On 11/4/22 05:25, Jacek Caban (@jacek) wrote:
Some tests fail for me in VirtualBox running on AMD CPU:
thread.c:230: Test failed: got xmm0:lo 0 thread.c:231: Test failed: got xmm0:hi 0 thread.c:277: Test failed: got xmm0:lo 0 thread.c:278: Test failed: got xmm0:hi 0
But yes, if we can skip full context store, it would be nice. I've been thinking about skipping it for `__wine_unix_call` syscall, but skipping it for more syscalls would be even nicer.
I don't remember details, but full context store was needed to pass existing ntdll AVX tests. It's possible that they depend on triggering some 'slow' code path one way or another, I guess we will find out when we try to implement this.
I think that the plan is to stop using ms_abi for syscalls and depend on syscall dispatcher to deal with ms_abi->sysv conversion, but for that we need to get rid of remaining direct calls first.

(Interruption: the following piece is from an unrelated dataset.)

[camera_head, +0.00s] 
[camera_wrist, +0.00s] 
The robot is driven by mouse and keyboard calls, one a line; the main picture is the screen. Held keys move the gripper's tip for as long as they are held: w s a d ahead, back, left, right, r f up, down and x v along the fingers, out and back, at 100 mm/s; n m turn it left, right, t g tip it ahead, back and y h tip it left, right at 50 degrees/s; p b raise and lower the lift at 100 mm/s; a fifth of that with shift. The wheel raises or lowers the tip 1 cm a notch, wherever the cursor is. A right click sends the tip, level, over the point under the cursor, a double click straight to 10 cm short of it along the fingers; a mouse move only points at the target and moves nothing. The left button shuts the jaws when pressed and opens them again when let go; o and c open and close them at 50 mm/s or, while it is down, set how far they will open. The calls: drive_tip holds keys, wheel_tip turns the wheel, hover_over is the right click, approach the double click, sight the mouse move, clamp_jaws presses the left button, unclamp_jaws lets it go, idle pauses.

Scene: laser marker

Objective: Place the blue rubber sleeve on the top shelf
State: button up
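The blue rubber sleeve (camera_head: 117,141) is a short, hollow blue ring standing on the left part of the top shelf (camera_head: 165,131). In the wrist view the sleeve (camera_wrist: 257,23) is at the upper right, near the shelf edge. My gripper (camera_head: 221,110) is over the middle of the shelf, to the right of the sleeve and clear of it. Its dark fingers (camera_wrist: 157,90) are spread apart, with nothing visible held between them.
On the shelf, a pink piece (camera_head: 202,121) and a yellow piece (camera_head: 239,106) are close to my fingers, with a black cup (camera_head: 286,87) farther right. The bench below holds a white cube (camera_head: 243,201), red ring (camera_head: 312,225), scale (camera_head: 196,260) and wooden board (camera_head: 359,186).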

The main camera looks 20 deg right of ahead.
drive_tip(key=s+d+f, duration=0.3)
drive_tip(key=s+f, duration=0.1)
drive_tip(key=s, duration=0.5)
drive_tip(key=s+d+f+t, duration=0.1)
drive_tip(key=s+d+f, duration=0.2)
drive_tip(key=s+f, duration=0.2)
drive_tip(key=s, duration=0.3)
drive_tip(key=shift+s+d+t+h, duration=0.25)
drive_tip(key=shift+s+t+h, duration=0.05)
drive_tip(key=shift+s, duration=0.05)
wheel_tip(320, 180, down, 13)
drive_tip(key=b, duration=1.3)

I suspect that the majoirity of overhead of xsavec is not in volatile XMM registers save. Most of the time they are in init state (that is, all zero) and nothing is actually saved, but xsavec saves more than that. IMO the only feasible way to solve this issue is to have a lighter wine_unix_call which will skip any FPU state save restore and possibly something else, with delayed processing of NtGetContextThread (should that happen during that wine_unix_call), so NtGetContextThread still works correctly and doesn't break DRMs and debuggers.